* BEGIN Source material *

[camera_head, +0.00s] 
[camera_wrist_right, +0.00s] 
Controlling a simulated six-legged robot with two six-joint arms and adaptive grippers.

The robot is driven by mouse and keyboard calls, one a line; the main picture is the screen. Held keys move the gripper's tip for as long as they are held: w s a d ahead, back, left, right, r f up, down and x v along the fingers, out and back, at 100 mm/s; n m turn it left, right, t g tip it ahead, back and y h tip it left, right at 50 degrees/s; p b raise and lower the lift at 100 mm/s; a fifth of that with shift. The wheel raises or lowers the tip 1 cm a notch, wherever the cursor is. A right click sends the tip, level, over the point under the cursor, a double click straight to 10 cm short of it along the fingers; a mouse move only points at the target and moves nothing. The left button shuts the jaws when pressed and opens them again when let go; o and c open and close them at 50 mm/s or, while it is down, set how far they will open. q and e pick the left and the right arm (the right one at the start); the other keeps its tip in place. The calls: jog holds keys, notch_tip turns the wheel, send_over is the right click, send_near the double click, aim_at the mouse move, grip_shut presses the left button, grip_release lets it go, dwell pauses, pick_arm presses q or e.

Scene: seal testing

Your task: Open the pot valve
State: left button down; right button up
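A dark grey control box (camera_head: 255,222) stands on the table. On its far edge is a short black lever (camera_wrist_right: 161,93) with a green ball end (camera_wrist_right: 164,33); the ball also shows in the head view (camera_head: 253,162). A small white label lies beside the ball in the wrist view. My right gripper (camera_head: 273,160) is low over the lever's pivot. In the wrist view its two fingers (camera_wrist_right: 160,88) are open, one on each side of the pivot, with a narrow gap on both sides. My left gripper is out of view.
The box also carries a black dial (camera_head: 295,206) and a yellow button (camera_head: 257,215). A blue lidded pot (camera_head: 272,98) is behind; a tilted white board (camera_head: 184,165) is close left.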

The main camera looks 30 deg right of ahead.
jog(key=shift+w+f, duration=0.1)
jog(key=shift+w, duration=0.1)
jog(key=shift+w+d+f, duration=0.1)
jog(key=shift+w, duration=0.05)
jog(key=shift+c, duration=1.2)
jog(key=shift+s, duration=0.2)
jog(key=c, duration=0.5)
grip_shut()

* END Source material *

Only the lines from the start of the data to the line holding "Your task: Open the pot valve" are wanted; return them exactly, both ends included.

[camera_head, +0.00s] 
[camera_wrist_right, +0.00s] 
Controlling a simulated six-legged robot with two six-joint arms and adaptive grippers.

The robot is driven by mouse and keyboard calls, one a line; the main picture is the screen. Held keys move the gripper's tip for as long as they are held: w s a d ahead, back, left, right, r f up, down and x v along the fingers, out and back, at 100 mm/s; n m turn it left, right, t g tip it ahead, back and y h tip it left, right at 50 degrees/s; p b raise and lower the lift at 100 mm/s; a fifth of that with shift. The wheel raises or lowers the tip 1 cm a notch, wherever the cursor is. A right click sends the tip, level, over the point under the cursor, a double click straight to 10 cm short of it along the fingers; a mouse move only points at the target and moves nothing. The left button shuts the jaws when pressed and opens them again when let go; o and c open and close them at 50 mm/s or, while it is down, set how far they will open. q and e pick the left and the right arm (the right one at the start); the other keeps its tip in place. The calls: jog holds keys, notch_tip turns the wheel, send_over is the right click, send_near the double click, aim_at the mouse move, grip_shut presses the left button, grip_release lets it go, dwell pauses, pick_arm presses q or e.

Scene: seal testing

Your task: Open the pot valve

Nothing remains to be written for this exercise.